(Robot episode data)
========================
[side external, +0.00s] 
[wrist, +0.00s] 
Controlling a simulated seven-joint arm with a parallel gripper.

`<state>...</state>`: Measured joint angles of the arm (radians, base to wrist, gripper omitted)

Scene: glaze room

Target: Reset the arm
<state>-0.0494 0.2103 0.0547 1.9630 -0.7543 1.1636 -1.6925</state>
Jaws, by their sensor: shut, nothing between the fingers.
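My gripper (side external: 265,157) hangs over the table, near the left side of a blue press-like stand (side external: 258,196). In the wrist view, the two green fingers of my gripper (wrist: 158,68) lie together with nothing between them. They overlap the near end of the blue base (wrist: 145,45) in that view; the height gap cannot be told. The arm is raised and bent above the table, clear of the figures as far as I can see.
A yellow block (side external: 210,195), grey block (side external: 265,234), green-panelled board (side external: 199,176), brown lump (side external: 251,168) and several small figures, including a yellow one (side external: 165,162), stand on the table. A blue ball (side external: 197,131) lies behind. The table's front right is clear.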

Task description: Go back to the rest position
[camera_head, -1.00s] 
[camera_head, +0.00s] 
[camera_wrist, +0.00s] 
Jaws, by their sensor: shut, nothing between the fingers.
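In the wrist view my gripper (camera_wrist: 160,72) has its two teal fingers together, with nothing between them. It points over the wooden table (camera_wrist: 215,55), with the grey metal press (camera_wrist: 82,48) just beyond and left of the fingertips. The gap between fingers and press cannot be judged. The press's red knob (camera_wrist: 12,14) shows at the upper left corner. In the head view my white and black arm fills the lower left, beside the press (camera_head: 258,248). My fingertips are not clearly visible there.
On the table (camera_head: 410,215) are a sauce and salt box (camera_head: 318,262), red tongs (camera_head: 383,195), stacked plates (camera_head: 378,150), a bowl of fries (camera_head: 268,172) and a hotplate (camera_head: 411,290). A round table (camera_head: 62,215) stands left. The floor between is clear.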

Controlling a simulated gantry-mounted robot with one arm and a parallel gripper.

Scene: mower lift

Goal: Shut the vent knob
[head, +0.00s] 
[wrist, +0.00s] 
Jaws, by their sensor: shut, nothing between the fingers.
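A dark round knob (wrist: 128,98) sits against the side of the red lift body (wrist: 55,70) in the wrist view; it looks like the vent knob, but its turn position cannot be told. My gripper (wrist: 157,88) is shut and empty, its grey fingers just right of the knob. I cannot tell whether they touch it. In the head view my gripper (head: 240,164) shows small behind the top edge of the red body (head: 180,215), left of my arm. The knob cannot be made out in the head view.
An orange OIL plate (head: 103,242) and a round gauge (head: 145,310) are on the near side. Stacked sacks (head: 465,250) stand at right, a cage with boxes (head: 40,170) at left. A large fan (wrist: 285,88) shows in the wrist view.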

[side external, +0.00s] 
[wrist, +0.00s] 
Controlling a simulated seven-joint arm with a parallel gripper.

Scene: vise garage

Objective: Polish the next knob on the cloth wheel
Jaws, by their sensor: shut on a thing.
========================
Stated exercise:
Reproduce, exactly and with nothing added, the lines from the one that includes "Scene: vise garage" through the last line of the material.

Answer to the problem:
Scene: vise garage

Objective: Polish the next knob on the cloth wheel
Jaws, by their sensor: shut on a thing.

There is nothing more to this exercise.